▶ [EXERCISE]: Starting at the line containing "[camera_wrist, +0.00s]", copy each line exactly, ending with the line containing "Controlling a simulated". Leave out everything else.

++++ INFORMATION SHOWN

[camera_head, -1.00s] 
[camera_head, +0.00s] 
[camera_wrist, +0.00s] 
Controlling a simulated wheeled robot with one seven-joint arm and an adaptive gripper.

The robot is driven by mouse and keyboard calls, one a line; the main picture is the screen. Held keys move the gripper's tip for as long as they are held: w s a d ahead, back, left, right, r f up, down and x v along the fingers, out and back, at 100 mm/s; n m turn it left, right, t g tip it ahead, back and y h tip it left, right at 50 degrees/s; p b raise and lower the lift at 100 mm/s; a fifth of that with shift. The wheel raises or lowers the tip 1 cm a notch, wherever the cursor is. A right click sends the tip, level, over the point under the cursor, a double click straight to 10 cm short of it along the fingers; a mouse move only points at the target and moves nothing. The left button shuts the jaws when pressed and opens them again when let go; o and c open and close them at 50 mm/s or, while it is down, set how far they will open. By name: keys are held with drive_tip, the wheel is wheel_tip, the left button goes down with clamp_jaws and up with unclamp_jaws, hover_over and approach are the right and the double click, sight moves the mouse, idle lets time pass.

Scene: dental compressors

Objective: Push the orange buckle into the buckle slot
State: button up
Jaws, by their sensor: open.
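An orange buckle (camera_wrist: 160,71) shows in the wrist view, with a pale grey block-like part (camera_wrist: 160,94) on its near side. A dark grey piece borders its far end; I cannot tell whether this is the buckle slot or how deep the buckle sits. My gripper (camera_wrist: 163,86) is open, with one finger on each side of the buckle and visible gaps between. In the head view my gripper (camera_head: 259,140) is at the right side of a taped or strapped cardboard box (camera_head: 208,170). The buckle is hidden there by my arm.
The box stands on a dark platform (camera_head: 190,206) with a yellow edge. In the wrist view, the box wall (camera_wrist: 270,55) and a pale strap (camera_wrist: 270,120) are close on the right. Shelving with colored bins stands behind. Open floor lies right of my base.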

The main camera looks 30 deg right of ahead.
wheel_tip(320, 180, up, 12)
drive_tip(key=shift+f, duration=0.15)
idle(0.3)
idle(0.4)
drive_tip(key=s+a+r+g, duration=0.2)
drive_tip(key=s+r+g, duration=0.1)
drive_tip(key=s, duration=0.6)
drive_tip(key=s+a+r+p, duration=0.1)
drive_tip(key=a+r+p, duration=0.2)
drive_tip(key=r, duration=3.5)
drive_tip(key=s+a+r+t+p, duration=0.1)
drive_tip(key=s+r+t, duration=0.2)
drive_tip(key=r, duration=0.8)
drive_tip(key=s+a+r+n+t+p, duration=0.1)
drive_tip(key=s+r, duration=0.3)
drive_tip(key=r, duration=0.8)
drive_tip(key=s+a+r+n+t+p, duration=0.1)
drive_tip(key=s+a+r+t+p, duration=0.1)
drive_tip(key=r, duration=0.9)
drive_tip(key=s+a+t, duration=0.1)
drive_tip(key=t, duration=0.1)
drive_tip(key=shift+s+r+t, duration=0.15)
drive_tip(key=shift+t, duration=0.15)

++++++++

▶ [TASK ANSWER]:
[camera_wrist, +0.00s] 
Controlling a simulated wheeled robot with one seven-joint arm and an adaptive gripper.

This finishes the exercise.